Eastern Reportedly Trains Workers as Strikebreakers

Times Labor Writer

For the last several weeks, Eastern Airlines has been running a school for mechanics who could act as strikebreakers if their unionized mechanics strike, according to three men who said they attended the school at a Marriott Hotel in Houston.

The accounts by the three provide an unusual glimpse into the preparations some companies take to train workers who would be employed in the event of a strike.

Dale Dawson of Reseda said he answered an ad for aircraft mechanics published in The Times classified section on Feb. 19. It turned out, Dawson said, that the ad was placed by an intermediary for Eastern called STS Services Inc. in Reno.

Wording of Ad


The advertisement in The Times made no mention of Eastern Airlines or the possibility of a labor dispute. It simply said, “A&P; Mechanics. Up to $1400/wk. Must have A&P; license.
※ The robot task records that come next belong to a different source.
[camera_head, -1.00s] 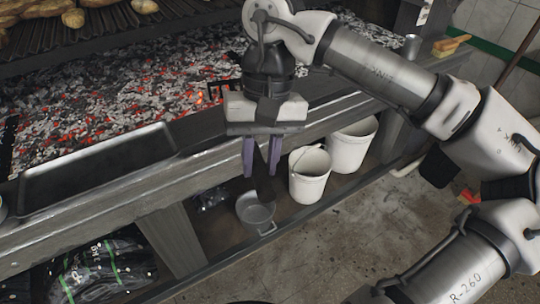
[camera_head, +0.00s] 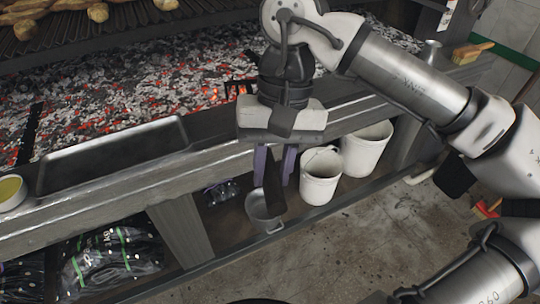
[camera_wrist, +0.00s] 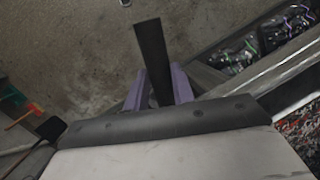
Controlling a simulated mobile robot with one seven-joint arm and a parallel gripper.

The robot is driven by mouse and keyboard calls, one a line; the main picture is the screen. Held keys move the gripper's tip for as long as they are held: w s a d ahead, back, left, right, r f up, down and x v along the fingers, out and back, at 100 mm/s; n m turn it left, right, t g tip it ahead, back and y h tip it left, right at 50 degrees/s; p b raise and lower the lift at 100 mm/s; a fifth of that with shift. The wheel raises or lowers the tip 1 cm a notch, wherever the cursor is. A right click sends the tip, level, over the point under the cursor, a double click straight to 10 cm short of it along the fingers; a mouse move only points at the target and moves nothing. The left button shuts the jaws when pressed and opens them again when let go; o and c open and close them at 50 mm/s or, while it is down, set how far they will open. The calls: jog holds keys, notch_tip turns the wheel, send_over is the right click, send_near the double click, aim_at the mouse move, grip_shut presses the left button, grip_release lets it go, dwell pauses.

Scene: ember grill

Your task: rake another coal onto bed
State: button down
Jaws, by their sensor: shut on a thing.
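The coal bed (camera_head: 130,85) lies across the grill in the head view, grey ash and black lumps with glowing red pieces. My gripper (camera_head: 275,178) points down in front of the grill's front ledge, above the lower shelf. Its purple fingers are shut on a dark flat bar (camera_head: 272,196). The bar (camera_wrist: 151,50) also stands out between the fingers in the wrist view. It may be a rake handle; I cannot make out a rake head. Another dark bar (camera_head: 30,130) lies at the left of the coals. No single coal stands apart clearly.
An empty metal tray (camera_head: 110,155) sits on the ledge, beside a small bowl of yellow liquid (camera_head: 10,190). Below are a metal pan (camera_head: 264,222), white buckets (camera_head: 321,178) and charcoal bags (camera_head: 110,260). A brush (camera_head: 472,52) lies at the right. The floor in front is clear.

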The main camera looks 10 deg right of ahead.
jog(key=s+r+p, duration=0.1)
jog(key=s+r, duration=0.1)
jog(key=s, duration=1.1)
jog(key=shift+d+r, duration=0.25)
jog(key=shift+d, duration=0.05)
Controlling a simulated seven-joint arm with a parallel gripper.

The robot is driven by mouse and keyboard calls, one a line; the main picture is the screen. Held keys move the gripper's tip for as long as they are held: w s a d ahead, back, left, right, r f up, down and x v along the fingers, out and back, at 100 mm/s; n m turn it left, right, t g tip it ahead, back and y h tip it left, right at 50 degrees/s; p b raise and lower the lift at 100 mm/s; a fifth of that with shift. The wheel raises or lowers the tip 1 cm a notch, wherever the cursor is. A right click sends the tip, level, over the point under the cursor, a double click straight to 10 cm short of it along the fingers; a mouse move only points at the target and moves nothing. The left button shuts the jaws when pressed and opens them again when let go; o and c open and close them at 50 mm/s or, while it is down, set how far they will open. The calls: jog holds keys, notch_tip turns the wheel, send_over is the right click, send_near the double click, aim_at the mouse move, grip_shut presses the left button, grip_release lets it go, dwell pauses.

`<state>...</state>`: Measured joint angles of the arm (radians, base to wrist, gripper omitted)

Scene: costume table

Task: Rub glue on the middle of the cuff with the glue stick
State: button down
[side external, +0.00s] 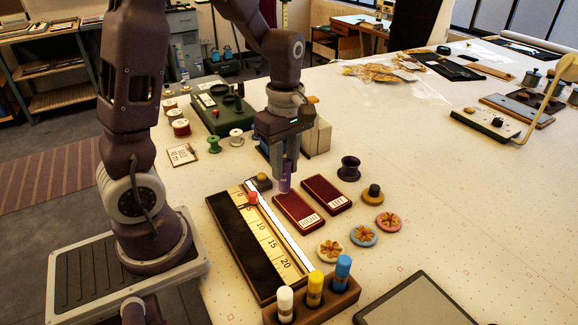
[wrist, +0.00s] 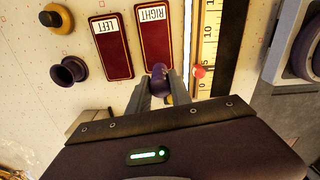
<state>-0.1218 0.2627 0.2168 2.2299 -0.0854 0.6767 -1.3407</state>
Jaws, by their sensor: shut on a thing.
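My gripper (side external: 285,166) is shut on a purple glue stick (side external: 285,183), which points down; it also shows between the fingers in the wrist view (wrist: 160,80). Two dark red cuffs with gold edging lie side by side. The one by the ruler (side external: 294,206) carries a tag reading RIGHT in the wrist view (wrist: 154,40). The other cuff (side external: 322,191) carries a tag reading LEFT in the wrist view (wrist: 113,55). The stick's lower end is at the untagged end of the RIGHT cuff. I cannot tell whether it touches. The fingers partly hide the stick.
A ruler board (side external: 262,230) with a red-knobbed slider (side external: 252,198) lies left of the cuffs. A wooden rack (side external: 335,303) holds white, yellow and blue sticks in front.

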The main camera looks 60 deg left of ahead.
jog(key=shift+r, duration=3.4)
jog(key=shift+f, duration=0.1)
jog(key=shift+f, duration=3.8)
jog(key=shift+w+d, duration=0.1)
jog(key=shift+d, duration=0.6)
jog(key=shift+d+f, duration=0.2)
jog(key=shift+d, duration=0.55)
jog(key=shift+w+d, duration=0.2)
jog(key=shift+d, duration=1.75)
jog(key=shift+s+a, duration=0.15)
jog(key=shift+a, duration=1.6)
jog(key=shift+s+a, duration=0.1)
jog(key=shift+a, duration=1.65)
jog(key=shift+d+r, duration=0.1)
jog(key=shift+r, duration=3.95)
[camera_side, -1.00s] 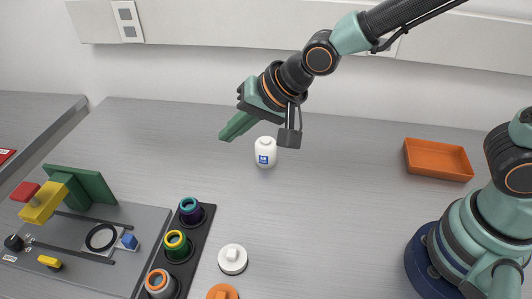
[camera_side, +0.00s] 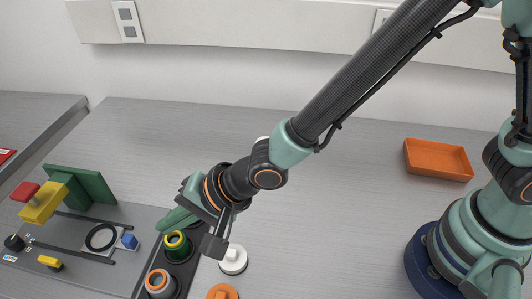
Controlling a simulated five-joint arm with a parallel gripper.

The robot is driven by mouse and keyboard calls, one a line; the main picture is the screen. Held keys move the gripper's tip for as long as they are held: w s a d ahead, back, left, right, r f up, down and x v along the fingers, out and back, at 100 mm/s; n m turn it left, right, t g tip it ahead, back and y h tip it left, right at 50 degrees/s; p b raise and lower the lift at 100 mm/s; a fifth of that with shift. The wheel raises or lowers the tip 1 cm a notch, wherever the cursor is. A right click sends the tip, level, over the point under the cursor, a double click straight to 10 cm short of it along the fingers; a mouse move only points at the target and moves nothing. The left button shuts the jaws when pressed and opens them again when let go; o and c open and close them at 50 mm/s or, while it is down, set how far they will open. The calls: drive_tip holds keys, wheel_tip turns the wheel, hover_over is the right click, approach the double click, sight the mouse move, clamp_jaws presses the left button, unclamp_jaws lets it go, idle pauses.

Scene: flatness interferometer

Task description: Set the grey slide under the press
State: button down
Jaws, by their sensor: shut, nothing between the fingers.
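The press appears to be the green stand (camera_side: 85,186) with a yellow block (camera_side: 42,204) and red top (camera_side: 25,191), at the left end of the rails. The slide sits right of the press, apart from it. My gripper (camera_side: 168,222) is shut and empty, right of the blue block and above the black holder.
A black holder (camera_side: 167,288) carries ringed pots, green-yellow (camera_side: 177,243) and orange (camera_side: 160,283); my gripper hides its far end. A white lid (camera_side: 233,260) and an orange lid (camera_side: 222,292) lie right of it. An orange tray (camera_side: 438,160) stands far right. The back table is clear.

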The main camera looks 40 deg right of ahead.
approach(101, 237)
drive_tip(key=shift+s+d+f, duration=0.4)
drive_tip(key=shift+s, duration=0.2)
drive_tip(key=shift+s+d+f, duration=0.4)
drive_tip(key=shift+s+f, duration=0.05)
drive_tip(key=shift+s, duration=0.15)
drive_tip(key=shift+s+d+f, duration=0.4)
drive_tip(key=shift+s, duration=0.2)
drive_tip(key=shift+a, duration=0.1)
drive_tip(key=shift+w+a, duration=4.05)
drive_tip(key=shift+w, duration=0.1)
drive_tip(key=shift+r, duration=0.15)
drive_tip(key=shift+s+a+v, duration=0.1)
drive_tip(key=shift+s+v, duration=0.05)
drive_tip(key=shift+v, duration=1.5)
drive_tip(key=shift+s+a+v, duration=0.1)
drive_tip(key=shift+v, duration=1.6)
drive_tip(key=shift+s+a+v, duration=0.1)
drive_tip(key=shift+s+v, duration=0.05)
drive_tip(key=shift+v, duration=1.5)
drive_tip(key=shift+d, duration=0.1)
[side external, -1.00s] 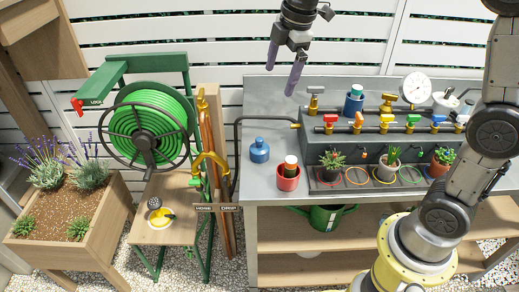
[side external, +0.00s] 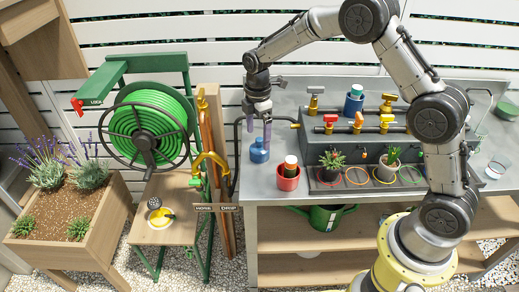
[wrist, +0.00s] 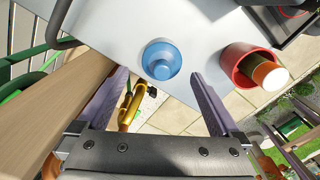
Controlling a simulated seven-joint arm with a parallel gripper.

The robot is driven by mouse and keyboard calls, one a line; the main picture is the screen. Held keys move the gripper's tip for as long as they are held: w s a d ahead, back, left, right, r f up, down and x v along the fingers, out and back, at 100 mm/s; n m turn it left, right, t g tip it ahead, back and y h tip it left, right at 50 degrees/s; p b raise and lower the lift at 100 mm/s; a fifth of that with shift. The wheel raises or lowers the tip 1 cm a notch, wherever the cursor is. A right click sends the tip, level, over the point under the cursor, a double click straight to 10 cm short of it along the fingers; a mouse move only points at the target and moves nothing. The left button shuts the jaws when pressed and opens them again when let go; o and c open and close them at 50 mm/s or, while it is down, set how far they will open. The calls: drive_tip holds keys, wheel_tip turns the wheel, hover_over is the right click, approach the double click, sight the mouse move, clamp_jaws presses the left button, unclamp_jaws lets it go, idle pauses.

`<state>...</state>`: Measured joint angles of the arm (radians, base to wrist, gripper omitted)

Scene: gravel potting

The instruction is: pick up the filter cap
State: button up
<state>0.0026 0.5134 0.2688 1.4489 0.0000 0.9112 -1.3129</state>
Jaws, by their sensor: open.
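A blue rounded piece with a narrower knob on top, which I take for the filter cap (side external: 260,155), stands upright near the left end of the grey bench top. In the wrist view the blue cap (wrist: 161,60) lies between the lines of my two purple fingers, just beyond their tips. My gripper (side external: 258,141) points down over the cap, with its fingers apart. The open gripper (wrist: 159,75) also shows in the wrist view, with nothing held. Whether the fingertips reach down beside the cap is hard to tell.
A red cup (side external: 287,184) holding a white-topped brown container stands close to the right of the cap. A black bent pipe (side external: 237,140) runs just behind and left. The valve manifold (side external: 352,130) and potted plants are further right. The bench's left edge is near.

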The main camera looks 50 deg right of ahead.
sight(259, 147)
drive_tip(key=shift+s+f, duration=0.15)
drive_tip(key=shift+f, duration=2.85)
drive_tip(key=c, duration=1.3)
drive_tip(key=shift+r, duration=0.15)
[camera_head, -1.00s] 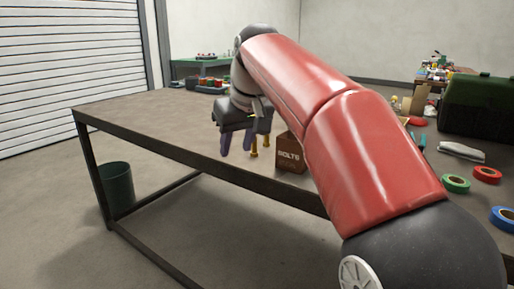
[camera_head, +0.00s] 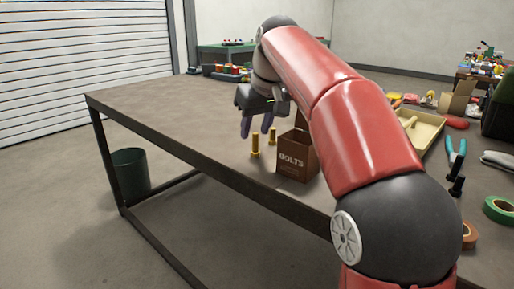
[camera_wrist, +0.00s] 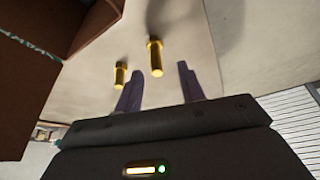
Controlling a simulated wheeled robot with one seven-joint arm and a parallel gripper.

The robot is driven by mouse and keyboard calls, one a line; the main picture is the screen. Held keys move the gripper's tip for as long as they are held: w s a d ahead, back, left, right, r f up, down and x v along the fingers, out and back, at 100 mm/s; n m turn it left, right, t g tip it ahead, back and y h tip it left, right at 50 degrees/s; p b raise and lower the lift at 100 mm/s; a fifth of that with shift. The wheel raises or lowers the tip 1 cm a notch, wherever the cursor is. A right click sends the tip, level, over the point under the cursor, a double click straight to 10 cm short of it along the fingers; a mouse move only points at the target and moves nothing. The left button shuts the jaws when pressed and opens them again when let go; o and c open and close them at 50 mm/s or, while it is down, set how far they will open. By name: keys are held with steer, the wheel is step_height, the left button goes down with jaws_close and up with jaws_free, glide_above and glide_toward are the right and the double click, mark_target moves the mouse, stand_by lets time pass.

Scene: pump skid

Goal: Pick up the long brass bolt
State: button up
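Two brass bolts stand on the table beside the open brown box. The longer-looking bolt (camera_head: 255,145) is farther from the box; it also shows in the wrist view (camera_wrist: 155,57). The shorter-looking bolt (camera_head: 272,136) stands nearer the box and shows left of the other in the wrist view (camera_wrist: 119,75). My gripper (camera_head: 257,127) has two purple fingers, apart and empty, above and beyond the bolts in the head view. In the wrist view my gripper (camera_wrist: 160,87) is open, with the longer-looking bolt ahead of the gap between its fingers, not touching them.
The brown box marked BOLTS (camera_head: 297,160) stands right beside the bolts. A tan tray (camera_head: 424,130), pliers (camera_head: 456,152) and tape rolls lie farther right, past my arm. The tabletop left of my gripper (camera_head: 165,99) is clear. A green bin (camera_head: 130,172) stands on the floor.

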Call 1(800)832-8834.”

“A&P;” is shorthand for an airframe and power plant mechanic’s license, the basic certificate required to be an airline mechanic.

Dawson said as soon as he called the 800 number in the ad, he was told that he would be working for Eastern in the event of a strike.

“They asked me if I had a problem crossing a picket line,” Dawson said in a telephone interview Thursday. “I said ‘no.’ I did it during the Continental strike in 1983. I said I’m unemployed and I’m mighty hungry,” he added.


“The ad may have violated a section of the California Labor Code” that requires any advertisement for workers to be used in an existing or pending labor dispute to explicitly state that in the body of the ad, according to Jay D. Roth, a Burbank attorney who represents the International Assn. of Machinists.

Eastern spokeswoman Virginia Sanchez said the company would not comment on any of its contingency plans or the Houston training programs.

Dawson said an official of STS told him that he would be housed and fed in Houston while attending classes. “Within four hours of calling the 800 number in the ad, they had me on a plane to Houston,” Dawson said.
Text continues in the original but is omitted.